→ **THE PROBLEM**
From the first line of the listing below to the line with "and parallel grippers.", print each line exactly, and nothing more. Leave out the pictures.

Recorded data:
— BEGIN —
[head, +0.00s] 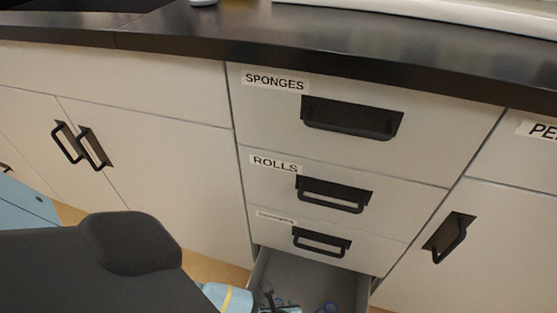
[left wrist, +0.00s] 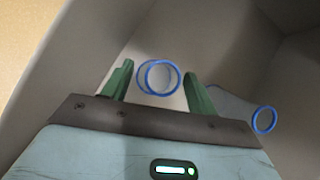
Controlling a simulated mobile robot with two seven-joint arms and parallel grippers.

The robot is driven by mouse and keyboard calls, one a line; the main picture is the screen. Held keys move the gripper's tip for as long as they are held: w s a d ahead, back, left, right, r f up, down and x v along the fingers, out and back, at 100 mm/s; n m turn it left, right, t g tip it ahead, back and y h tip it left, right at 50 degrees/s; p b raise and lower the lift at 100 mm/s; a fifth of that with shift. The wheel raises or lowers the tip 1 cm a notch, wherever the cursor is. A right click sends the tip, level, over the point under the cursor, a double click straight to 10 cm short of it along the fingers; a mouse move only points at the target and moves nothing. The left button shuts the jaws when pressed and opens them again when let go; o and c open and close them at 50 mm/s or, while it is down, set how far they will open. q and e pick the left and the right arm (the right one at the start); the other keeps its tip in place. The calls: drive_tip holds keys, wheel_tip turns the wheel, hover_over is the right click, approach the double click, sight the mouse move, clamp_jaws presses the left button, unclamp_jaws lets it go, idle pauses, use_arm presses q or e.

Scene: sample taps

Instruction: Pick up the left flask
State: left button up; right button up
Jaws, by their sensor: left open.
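The left flask (left wrist: 158,77) shows as a blue-rimmed clear mouth in the left wrist view, seen from above, between the two green fingertips of my left gripper (left wrist: 158,88). The gripper is open, and I cannot tell how far the fingers reach down beside the flask. A second blue-rimmed flask (left wrist: 265,119) lies to the right, outside the fingers. In the head view, blue rims show small at the bottom edge, the right one (head: 328,308) clearer and the left one partly hidden by my gripper. My right gripper is not in view.
The flasks are inside a pulled-out bottom drawer (head: 362,292), with its walls close around my left gripper. Closed drawers labelled SPONGES (head: 275,110) and ROLLS (head: 270,185) are above it. A dark countertop (head: 240,40) runs over them, and a closed cupboard is at each side.

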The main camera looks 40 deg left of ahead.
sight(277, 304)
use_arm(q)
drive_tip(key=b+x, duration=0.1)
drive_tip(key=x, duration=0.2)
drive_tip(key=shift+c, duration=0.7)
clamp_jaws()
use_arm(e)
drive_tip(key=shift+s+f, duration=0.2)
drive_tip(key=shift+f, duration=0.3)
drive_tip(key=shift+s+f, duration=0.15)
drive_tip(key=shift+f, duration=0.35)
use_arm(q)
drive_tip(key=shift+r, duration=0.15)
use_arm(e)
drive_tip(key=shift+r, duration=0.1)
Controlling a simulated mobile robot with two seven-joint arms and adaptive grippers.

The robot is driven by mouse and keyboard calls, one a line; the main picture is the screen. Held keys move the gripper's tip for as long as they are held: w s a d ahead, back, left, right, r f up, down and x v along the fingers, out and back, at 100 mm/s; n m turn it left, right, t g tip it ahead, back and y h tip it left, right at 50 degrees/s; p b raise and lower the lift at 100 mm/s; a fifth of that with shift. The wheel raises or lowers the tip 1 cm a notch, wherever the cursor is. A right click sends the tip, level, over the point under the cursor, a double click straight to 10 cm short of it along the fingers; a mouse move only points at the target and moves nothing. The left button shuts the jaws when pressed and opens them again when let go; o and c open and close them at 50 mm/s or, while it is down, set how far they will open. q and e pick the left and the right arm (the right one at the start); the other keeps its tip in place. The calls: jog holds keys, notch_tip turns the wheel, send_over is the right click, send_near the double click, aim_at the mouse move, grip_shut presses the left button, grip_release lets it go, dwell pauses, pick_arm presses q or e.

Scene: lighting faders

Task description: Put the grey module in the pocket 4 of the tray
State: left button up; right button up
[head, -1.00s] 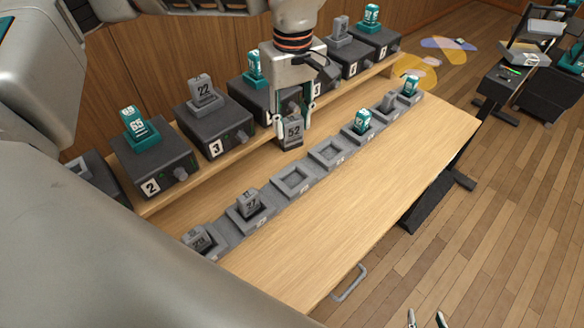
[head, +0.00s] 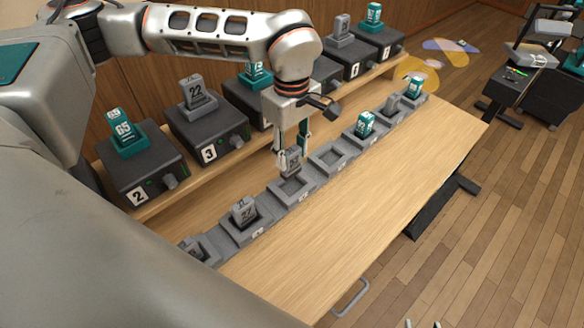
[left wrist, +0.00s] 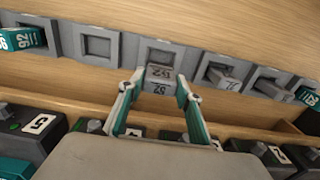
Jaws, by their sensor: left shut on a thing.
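My left gripper (head: 291,150) is shut on the grey module (head: 291,164), whose face reads 52. The module is upright over the back part of an empty pocket (head: 291,190) of the grey tray; I cannot tell whether it touches. In the left wrist view the module (left wrist: 160,76) sits between the fingertips (left wrist: 157,92), in front of that pocket (left wrist: 166,50). The tray (head: 268,205) is a long row of pockets; their number labels are too small to read. My right gripper (head: 423,325) shows only two separated fingertips at the bottom edge.
Another empty pocket (head: 329,158) lies to the right. Beyond it are a teal module (head: 364,124) and others; a grey module (head: 243,213) stands to the left. Numbered black boxes, like box 3 (head: 208,140), line the shelf behind. The front tabletop (head: 370,200) is clear.

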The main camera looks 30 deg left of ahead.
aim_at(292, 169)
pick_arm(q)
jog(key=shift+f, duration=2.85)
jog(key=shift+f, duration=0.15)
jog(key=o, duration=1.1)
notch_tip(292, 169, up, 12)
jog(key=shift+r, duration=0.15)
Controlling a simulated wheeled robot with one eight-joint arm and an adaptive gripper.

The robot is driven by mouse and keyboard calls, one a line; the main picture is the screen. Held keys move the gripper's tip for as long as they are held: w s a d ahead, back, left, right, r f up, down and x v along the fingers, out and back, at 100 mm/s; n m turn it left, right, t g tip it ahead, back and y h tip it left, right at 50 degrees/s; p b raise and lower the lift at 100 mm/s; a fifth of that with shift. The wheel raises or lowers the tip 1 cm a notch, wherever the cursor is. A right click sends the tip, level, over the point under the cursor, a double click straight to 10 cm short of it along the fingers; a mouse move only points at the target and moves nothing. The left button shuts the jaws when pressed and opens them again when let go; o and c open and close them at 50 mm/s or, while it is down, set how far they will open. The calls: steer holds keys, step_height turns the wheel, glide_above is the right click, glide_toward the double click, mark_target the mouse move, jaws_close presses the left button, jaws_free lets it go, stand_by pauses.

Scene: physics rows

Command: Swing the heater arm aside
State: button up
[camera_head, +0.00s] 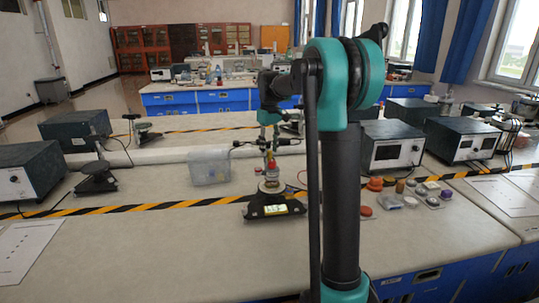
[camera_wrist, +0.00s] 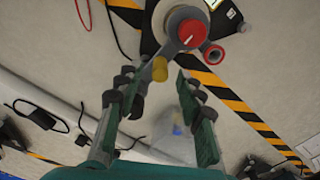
— END —
→ **THE RESPONSE**
[head, +0.00s] 
[left wrist, +0.00s] 
Controlling a simulated mobile robot with two seven-joint arms and parallel grippers.

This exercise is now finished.